> [Work to complete]: Compute how many lines in the entries below contain "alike", and output nothing but the number.

> [Task material]:
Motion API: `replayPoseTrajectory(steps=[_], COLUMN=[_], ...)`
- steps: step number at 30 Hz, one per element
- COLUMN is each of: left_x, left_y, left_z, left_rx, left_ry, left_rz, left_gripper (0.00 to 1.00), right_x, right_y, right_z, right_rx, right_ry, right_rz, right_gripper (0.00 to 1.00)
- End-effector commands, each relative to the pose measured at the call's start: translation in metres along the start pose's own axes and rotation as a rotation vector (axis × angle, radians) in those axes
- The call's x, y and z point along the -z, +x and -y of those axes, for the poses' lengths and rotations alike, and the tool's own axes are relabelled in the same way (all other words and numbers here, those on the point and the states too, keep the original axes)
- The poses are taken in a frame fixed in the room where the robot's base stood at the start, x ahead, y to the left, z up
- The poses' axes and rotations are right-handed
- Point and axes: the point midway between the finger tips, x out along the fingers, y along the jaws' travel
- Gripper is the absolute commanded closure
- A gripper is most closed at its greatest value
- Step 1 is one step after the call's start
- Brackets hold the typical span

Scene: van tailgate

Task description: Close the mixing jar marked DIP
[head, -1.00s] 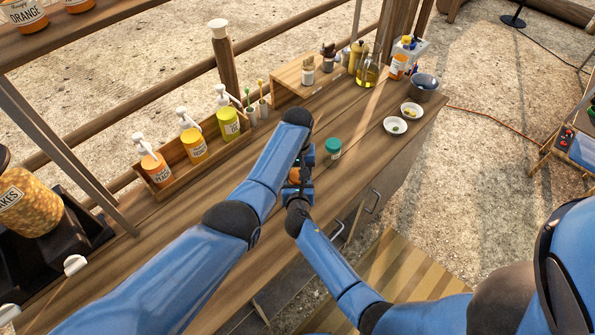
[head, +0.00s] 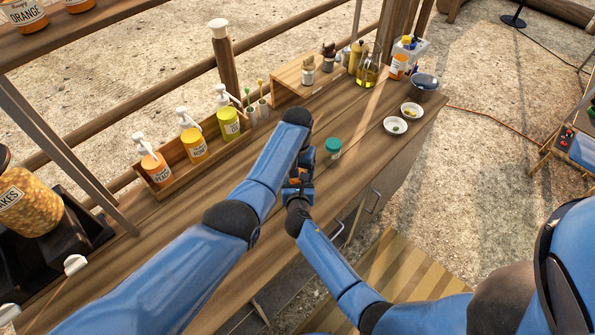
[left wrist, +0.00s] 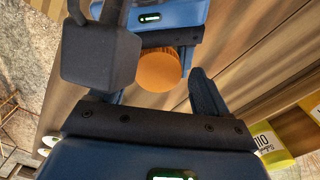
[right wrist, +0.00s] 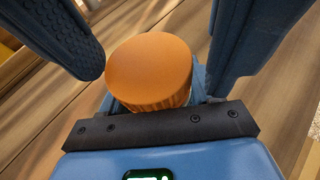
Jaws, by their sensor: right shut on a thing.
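A jar with a round orange lid (right wrist: 150,70) stands between my two grippers; its label is hidden and most of its body is out of sight. My right gripper (right wrist: 160,95) is shut on the jar below the lid. My left gripper (left wrist: 157,85) is open, its fingers on either side of the lid with a visible gap on one side. In the head view the two grippers meet over the counter and hide nearly all of the jar. I cannot tell how tightly the lid sits.
A green-lidded jar (head: 333,147) stands on the counter just right of the grippers. Pump bottles (head: 193,143) stand in a wooden rack behind. Two small white bowls (head: 395,125), a glass jug (head: 368,72) and a grey pot (head: 424,86) are toward the far right.

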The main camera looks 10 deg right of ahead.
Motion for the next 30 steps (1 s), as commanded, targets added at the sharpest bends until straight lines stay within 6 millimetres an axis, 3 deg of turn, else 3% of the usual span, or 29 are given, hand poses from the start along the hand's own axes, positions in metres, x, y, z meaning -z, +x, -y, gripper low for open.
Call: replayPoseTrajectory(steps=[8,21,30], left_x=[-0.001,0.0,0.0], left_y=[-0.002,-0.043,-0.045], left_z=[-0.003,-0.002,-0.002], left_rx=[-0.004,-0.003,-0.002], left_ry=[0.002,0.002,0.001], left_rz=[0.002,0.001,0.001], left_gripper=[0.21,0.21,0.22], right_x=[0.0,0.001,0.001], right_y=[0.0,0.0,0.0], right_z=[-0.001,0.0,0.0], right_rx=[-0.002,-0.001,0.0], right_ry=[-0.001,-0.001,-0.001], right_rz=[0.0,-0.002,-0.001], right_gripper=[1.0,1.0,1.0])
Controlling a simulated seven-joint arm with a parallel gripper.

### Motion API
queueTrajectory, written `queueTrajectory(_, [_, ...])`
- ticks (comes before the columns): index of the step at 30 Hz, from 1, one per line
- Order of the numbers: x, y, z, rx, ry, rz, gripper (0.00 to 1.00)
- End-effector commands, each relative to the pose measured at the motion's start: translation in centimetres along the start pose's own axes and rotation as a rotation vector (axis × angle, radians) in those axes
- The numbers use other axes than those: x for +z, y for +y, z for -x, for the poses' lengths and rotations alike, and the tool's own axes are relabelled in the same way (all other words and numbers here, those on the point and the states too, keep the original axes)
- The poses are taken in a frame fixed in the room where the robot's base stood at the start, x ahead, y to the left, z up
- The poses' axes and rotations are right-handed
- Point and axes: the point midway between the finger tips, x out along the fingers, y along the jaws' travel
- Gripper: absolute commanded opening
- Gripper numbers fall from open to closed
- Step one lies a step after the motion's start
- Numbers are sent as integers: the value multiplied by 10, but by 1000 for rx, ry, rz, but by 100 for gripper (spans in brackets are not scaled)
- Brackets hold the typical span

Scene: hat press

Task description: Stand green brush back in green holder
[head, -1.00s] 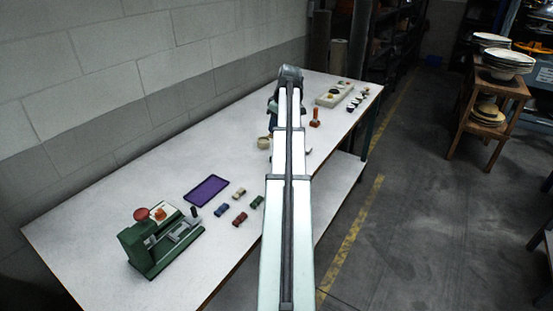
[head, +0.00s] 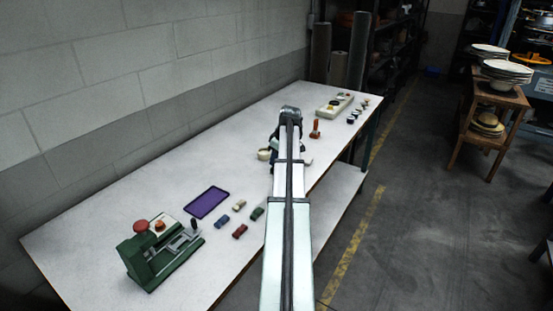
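A small dark green block-like piece (head: 257,213) lies on the table beside my arm, near similar blue, cream and red pieces. I cannot tell whether it is the green brush or its holder; neither is clearly identifiable at this size. The wrist end of my arm (head: 290,115) is over the middle of the table. A dark part of it (head: 274,150) shows on its left side. My arm hides most of the gripper, so its fingers and any held thing cannot be made out.
A green press (head: 160,255) and a purple tray (head: 206,203) stand at the near left. A cream bowl (head: 264,154) sits left of my wrist. An orange-red upright object (head: 315,130), a long cream tray (head: 328,111) and several small items are at the far end.

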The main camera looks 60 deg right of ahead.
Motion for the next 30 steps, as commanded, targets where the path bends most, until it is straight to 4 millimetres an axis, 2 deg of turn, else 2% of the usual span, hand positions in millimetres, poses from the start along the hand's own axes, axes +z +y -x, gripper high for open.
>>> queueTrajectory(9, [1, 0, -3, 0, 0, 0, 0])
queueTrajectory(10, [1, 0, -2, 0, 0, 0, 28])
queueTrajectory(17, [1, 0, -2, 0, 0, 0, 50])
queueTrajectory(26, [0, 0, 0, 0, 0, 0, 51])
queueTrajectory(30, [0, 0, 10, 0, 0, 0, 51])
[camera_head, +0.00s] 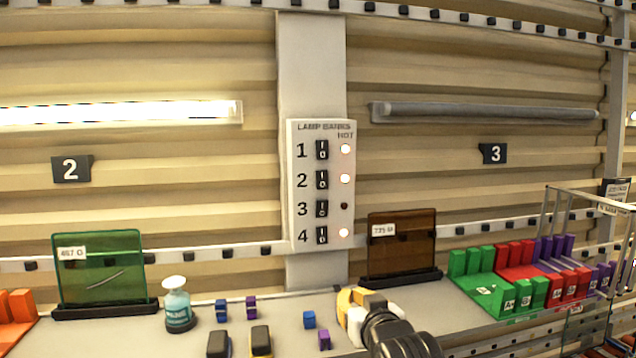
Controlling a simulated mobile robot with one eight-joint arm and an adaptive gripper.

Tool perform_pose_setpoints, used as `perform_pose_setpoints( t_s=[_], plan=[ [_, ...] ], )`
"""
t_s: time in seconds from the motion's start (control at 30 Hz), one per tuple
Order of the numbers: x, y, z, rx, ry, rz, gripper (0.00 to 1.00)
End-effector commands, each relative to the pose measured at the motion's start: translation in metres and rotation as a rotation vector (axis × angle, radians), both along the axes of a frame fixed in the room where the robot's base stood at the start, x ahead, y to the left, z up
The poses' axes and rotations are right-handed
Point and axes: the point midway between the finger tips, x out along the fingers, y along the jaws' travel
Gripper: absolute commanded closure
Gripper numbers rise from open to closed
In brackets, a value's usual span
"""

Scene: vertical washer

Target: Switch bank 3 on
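The white LAMP BANKS panel (322,185) is mounted on a grey column in the middle of the picture. It has black rocker switches numbered 1 to 4, each with a small indicator beside it. The bank 3 switch (321,209) has a dark indicator (344,206). The indicators for 1, 2 and 4 glow. The lamp tube above sign 3 (485,113) is dark. My gripper end (372,318), black with yellow and white parts near it, is low at the bottom, below and right of the panel and apart from it. Its fingers cannot be made out.
The lamp tube above sign 2 (120,113) is lit. A brown plate (402,245) stands right of the panel's lower part, and a green plate (97,268) at left. A bottle (177,303) and small blocks stand on the shelf. Coloured blocks are at right. The panel's front is unobstructed.

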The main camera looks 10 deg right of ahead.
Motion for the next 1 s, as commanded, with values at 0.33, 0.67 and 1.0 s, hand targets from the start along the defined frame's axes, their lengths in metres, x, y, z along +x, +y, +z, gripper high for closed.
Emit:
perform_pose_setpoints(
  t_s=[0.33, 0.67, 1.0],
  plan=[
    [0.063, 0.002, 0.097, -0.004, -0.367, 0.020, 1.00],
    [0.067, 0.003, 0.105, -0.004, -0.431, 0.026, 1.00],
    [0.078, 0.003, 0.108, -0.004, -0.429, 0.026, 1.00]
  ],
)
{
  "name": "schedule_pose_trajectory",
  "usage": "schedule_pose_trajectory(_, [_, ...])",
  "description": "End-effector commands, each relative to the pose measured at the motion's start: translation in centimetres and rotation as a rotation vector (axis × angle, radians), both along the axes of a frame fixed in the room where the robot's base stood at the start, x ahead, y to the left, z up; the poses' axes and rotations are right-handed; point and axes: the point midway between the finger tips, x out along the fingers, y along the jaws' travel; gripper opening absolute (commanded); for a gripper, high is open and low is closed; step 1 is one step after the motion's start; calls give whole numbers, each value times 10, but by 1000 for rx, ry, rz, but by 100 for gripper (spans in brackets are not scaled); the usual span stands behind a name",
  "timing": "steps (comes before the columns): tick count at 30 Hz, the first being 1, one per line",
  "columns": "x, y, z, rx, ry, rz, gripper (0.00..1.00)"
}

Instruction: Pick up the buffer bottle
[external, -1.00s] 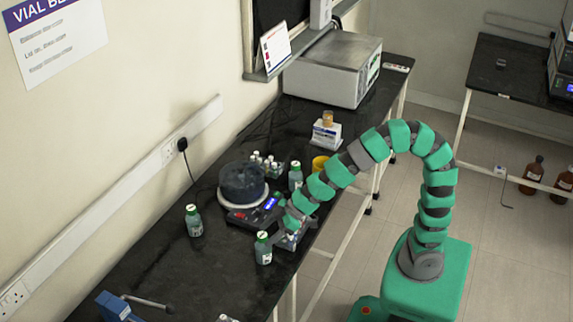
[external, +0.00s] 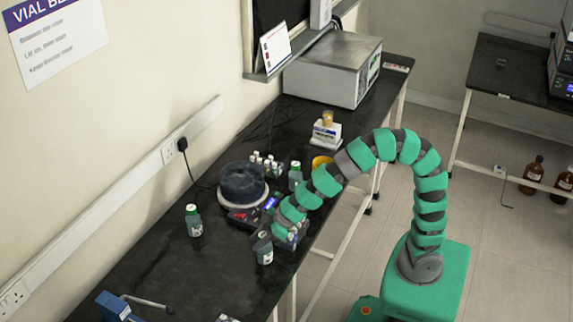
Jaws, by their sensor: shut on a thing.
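My gripper (external: 262,240) has reached down from the right over a small grey-green bottle (external: 265,257) with a white label. It is shut on this bottle around its top, and the cap is hidden behind the gripper. The bottle is upright at the front edge of the black bench, and I cannot tell whether its base touches the bench. Similar bottles with pale caps stand at the left (external: 194,221) and behind my arm (external: 295,176). The labels are too small to read, so I cannot tell by name which is the buffer bottle.
A dark round vessel on a device (external: 242,184) stands behind the gripper. A rack of vials (external: 264,163), a yellow container (external: 321,163) and a white balance-like device (external: 327,134) are farther back. A blue clamp (external: 113,306) is at the near left. The black bench (external: 190,270) is clear between.

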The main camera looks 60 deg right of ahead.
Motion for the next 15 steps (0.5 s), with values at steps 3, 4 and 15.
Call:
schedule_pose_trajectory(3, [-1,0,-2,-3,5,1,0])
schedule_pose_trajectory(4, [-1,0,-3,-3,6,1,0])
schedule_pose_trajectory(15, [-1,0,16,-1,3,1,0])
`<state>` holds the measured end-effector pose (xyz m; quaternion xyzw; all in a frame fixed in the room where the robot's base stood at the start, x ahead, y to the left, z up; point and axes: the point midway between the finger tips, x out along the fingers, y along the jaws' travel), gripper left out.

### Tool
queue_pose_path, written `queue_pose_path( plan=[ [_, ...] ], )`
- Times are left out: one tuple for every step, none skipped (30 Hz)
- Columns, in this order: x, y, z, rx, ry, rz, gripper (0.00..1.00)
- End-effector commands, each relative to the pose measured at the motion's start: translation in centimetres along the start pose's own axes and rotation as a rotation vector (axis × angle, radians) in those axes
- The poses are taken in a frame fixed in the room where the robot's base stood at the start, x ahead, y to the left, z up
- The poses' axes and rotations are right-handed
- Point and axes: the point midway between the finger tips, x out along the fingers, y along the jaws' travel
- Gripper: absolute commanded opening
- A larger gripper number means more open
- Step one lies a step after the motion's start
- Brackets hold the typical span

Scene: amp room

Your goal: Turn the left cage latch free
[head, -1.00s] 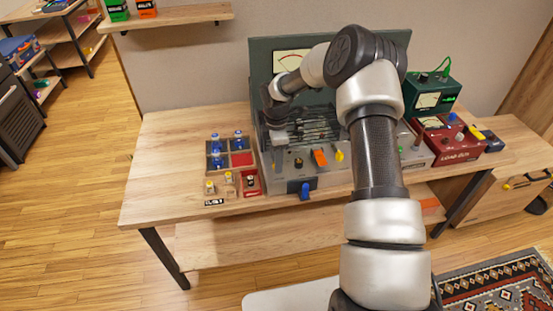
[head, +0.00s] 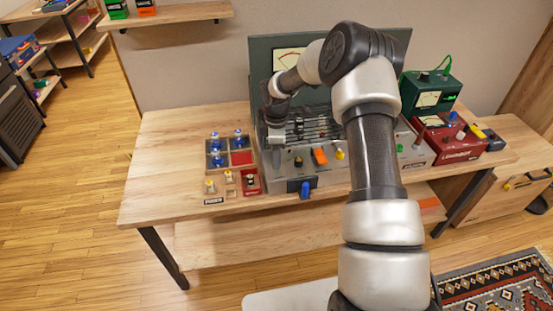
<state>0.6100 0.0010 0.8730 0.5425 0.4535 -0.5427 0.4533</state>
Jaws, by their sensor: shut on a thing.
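The amplifier with a wire cage (head: 318,128) stands at the middle of the workbench, in front of a dark green panel with a meter. My gripper (head: 275,128) points down at the cage's left end, close to the grey front panel. It is shut on something there, at the place of the left cage latch; the latch itself is too small and too covered to make out. My arm hides the right part of the cage and any latch there.
A red instrument (head: 458,142) and a green meter box (head: 430,93) stand at right. The bench's left end is clear.

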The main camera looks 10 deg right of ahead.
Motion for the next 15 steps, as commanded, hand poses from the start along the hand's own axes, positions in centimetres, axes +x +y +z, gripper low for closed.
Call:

> [Task answer]: 2